Вслед за романом я переписал наново свою довоенную пьесу «История одной любви», о которой вспоминаю сейчас только потому, что это дает мне возможность привести здесь очень поучительное, характерное для Твардовского письмо с отказом напечатать эту пьесу в «Новом мире» и с объяснением причин такого решения.

«Внуково, 15.VII.53

Дорогой Костя! Я, м. б., не дозвонюсь до тебя в предотъездный день, поэтому вкратце излагаю свое впечатление от пьесы, прочитанной мною одним махом. Она действительно «легко читается и даже легко писалась» — это можно о ней сказать с несравненно большей справедливостью, чем было сказано о твоем лучшем большом и серьезном труде. Но и здесь, говоря «легко читается», я не хочу сказать это в дурном смысле.

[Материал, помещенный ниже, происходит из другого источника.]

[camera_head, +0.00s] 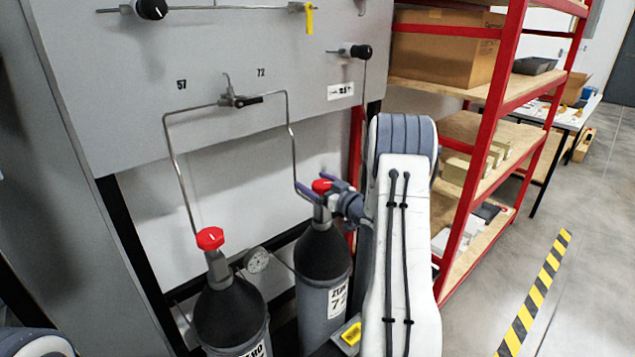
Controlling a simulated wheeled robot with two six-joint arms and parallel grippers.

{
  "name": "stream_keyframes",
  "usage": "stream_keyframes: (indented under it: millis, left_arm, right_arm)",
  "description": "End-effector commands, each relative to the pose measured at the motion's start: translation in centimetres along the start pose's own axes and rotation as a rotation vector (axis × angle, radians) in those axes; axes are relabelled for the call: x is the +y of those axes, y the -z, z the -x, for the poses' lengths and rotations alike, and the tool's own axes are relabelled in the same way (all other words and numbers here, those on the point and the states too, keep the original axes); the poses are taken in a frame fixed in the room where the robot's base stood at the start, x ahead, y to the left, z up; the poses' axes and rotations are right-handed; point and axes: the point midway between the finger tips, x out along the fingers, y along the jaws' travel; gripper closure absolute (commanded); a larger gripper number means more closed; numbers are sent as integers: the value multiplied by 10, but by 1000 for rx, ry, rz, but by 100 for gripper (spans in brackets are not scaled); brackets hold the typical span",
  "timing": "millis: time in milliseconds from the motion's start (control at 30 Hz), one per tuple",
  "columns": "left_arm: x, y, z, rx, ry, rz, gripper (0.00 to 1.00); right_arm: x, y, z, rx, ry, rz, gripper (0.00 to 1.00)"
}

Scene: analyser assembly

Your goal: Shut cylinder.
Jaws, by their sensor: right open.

Это достоинство, и достоинство не так часто встречающееся у нас. В ее незамысловатой, отчасти наивной (это ведь дань молодости, но пьеса-то все же та, которая была написана 12–14 лет назад) конструкции, немногочисленности действ, лиц, отчетливости положений, незагроможденности побочными мотивами и т. п. — ее очевидные преимущества перед многими современными драматургическими построениями. Это все так. И ничего дурного нет в том, что ты возвратился к ней, переписал ее набело (я говорю «ничего дурного», потому что резко отрицательно отношусь к той распространившейся моде переделок и перелицовок вещей четвертьвековой давности до 25 % нового текста — об этом мы в Н. М. будем однажды писать на одном из избранных примеров), решил дать ее вновь на сцену, включить в собрание сочинений и т. п. Но боже тебя упаси публиковать ее в журнале, не только в Н. М., где она просто не пойдет, но и в каком-либо ином месте. Это будет несолидно, в духе поветрия, которое в этом смысле уже принесло десятки подобных случаев на базе неписанья нового — желания хоть как-нибудь напомнить о себе, получить гонорар — вплоть до примера А…ой — помнишь?

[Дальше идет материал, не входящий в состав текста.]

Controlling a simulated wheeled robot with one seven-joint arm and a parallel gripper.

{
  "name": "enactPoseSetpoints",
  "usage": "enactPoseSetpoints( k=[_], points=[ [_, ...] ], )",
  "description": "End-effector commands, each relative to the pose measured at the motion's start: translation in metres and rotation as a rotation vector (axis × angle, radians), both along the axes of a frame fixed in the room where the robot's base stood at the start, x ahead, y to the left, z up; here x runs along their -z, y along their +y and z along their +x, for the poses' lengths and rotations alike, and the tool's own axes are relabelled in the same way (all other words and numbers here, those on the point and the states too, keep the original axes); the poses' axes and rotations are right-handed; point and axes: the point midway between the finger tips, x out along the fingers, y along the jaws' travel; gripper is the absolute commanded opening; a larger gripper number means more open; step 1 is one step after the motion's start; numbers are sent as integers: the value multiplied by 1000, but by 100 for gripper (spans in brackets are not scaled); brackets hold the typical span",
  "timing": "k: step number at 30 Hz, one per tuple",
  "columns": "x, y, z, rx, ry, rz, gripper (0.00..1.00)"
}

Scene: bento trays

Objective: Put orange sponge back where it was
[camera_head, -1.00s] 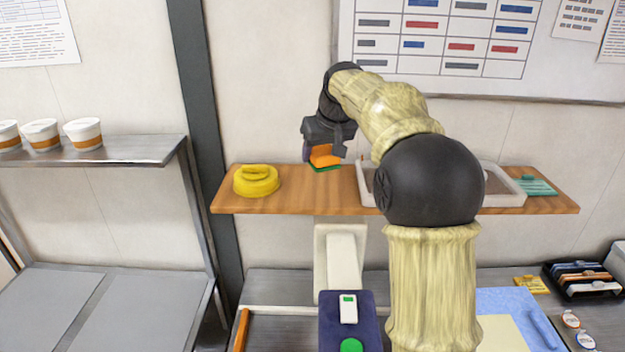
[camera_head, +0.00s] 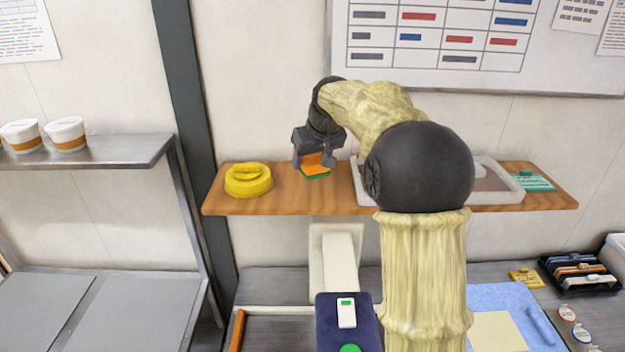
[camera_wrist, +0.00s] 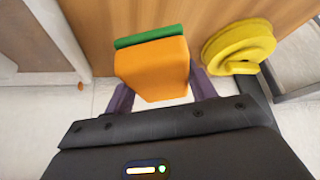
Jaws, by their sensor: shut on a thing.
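The orange sponge (camera_head: 318,160) has a green layer on its underside. My gripper (camera_head: 314,157) is shut on it, over the wooden shelf (camera_head: 300,204), between the yellow round object and the pale tray. In the wrist view the orange sponge (camera_wrist: 158,68) sits between the two purple fingers of my gripper (camera_wrist: 160,92), its green side turned toward the wooden shelf (camera_wrist: 105,20). I cannot tell whether the green side touches the shelf.
A yellow round object (camera_head: 247,181) stands on the shelf, left of the sponge. A pale tray (camera_head: 507,193) is on the right, partly hidden by my arm, with a teal item (camera_head: 535,183) beyond it. Bare shelf lies between the yellow object and the sponge.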

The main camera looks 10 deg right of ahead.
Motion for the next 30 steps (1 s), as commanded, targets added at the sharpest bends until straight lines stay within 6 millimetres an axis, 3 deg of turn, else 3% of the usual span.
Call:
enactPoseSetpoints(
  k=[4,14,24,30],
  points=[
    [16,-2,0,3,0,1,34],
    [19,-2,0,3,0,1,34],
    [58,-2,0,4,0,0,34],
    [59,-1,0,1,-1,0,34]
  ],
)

После «Товарищей по оружию», вещи, перенесшей тебя в иной горизонт, горизонт более глубокого залегания, чем все твое прежнее (кроме, м. б., рассказов и отдельных очерков), нельзя тебе появляться в этом перелицованном костюмчике, где при всей его отглаженности боковой кармашек все же перешел на правую сторону, — нельзя, не советую.

О многом еще я могу сказать при встрече, при беседе, но писать много мне некогда сейчас. Одно скажу, не вижу я истинно творческой необходимости этой переделки. Как это можно вдруг обратить внимание людей — читателей, зрителей — к этой «проблеме», минуя годы и потрясения, занимающие их (людей) души вчера и сегодня? Это — «профессиональное». Это вроде как бы «отдохнуть» от сложности и пр. Но в творчестве отдыха нет даже там, где создаются вещи для отдыха, для легкого потребления. Вот что, примерно, обязывает меня сказать тебе моя уверенность в тебе — писателе, обязанном к свершениям уже не ниже «Товарищей», не то что не ниже или не выше, а вернее, не жиже.

Твой А. Твардовский».

Истинно товарищеская строгость этого письма Твардовского, его настойчивое и терпеливое желание объяснить мне, почему он не только не может напечатать мою пьесу, но и почему я не должен стремиться к ее публикации в журнале, произвели на меня большое впечатление. Я еще не остыл от пьесы, перечитывая письмо Твардовского, вновь и вновь принимался мысленно спорить с ним то по одному, то по другому поводу, но конечная правота его выводов все-таки переубедила меня.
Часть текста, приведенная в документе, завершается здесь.